Надежда БАКУРАДЗЕ: «Это был безумный сибирский уикенд»

11-1Надежда БАКУРАДЗЕ – арт-директор Канского фестиваля. Не того, знаменитого, через два “н”, что проходит на французском Лазурном берегу, а того, что знаменит поменьше, но тоже международный, и уже достаточно давно прописан в городе Канске Красноярского края. Пока вы будете разбираться с количеством “н”, скажу, что рад встрече с гостьей, с коей знаком достаточно давно, тут и время первому, наивному вопросу:
– Арт-директор Канского видеофестиваля – с чем это едят в данном случае?
– Директор я вообще-то программный, но поскольку наш фестиваль – не только кино, но и выставки, и музыка, и театр, и пабли карты, и много всего остального, то определение арт-директор, наверное, все же имеет отношение к сути дела.
– Канский фестиваль, который через одно “н”, на слуху уже немало лет, уж точно больше десяти.
– Больше. Последний фестиваль был одиннадцатым, на очереди двенадцатый, к нему сейчас и готовимся.
– Тогда для порядка о самом первом.
– На самом деле это был прикол, шутливый такой авангардистский перформанс. В Канске высадилась международная команда художников, кураторов, искусствоведов, музыкантов и прочее, и прочее. Город был оккупирован на два дня, и показы проводились с утра до поздней ночи.
– Теперь бы еще о том, почему всех вас занесло именно в Канск?
– Город нашелся в интернете. Две минуты мы посмеялись, а когда через год маршрут большого культурного проекта, который мы готовили, прочертился через Канск, заодно решили провести здесь и кинофестиваль.
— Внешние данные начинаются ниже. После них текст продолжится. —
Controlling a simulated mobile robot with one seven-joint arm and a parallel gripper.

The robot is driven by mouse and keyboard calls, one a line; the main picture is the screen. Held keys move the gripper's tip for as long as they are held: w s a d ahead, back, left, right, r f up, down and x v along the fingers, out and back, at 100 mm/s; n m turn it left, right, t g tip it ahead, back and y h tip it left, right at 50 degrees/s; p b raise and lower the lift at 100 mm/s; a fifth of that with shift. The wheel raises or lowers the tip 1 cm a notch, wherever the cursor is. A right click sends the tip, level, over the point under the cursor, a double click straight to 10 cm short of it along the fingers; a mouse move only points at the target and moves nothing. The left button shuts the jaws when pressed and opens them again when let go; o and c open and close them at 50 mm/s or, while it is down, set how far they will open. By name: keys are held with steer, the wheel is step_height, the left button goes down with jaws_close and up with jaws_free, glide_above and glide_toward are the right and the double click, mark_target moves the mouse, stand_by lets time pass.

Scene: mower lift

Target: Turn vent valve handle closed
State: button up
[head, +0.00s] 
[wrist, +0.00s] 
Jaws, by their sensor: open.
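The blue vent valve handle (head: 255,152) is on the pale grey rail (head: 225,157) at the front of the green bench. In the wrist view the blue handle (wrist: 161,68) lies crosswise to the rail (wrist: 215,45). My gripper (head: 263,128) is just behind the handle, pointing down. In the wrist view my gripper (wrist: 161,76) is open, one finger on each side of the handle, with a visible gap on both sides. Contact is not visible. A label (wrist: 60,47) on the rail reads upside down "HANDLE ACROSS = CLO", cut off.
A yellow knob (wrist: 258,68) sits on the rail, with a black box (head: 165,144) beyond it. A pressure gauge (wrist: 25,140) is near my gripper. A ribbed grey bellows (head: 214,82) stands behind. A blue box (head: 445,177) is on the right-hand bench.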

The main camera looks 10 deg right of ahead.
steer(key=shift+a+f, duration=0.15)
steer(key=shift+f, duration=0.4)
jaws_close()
– Первый фестиваль вы, естественно, запомнили хорошо. А скажем, седьмой. Его помните?
– Фестивали я помню все, иногда, правда, путаюсь. Каждый ведь памятен по-своему, но все при этом объединены одним – безумные, сумасшедшие. Так что конкретно про седьмой сказать не могу. Хотя нет… Могу. Годом седьмого фестиваля был 2008-й, тогда мы придумали и сделали канскую пальмовую аллею, привезли детей из Москвы и Норильска, к ним присоединились местные ребята, и все они под присмотром художников и архитекторов “высадили” целую пальмовую аллею. Пальмы были такие сюрреалистические – например, в виде мухомора… Словом, получился объект, который остался в подарок Канску.
– Это касается того, что происходило вокруг фестиваля, а как он менялся внутри?
– Во-первых, разросся. В первые годы выходил безумный сибирский уикенд…
– Уикенд? И ради этого вы из Москвы летели пять часов до Красноярска, потом еще часа два ехали до Канска…
– Пять часов до Красноярска, потом еще пять часов по жутко перегруженной трассе до Канска, потом пара тех самых сумасшедших дней показов с утра до позднего вечера. Попутно множество других мероприятий – и обратно. Немногие выживали…
Позже фестиваль проходил уже в течение недели, десятый длился десять дней, собрал двенадцать тысяч зрителей – для Канска цифра колоссальная. С другой стороны, у нас ведь самый крупный в России международный конкурс короткого метра. Авторы приезжают из многих стран, стараемся поддерживать российский короткий метр, предпочтение отдаем в первую очередь работам экспериментальным, пытаемся их выуживать из общего потока. В последние годы мы получаем до полутора тысячи фильмов из порядка восьмидесяти стран – это только короткий метр, а в основной конкурс отбираем максимально 30-35 картин.
– Какого рода кино в первую очередь вас интересует? Здесь немудрено запутаться – видеоинсталляции, перформансы, остается, между прочим, еще и доброе, старомодное документальное кино.
– На правах отборщиков мы себя сильно не ограничиваем. Если нравится тема фильма, снятого в классических традициях, то его актуальность для нас важнее отсутствия новаций, и он обязательно будет включен в конкурс. В любом случае наша конкурсная программа тот котел, в котором варится буквально все – от видеоарта до обыкновенных игровых историй. Главное, чтобы было интересно в контексте времени и его нового кино.
– С конкурсом понятно, но сегодня каждый фестиваль представляет еще и несколько внеконкурсных программ.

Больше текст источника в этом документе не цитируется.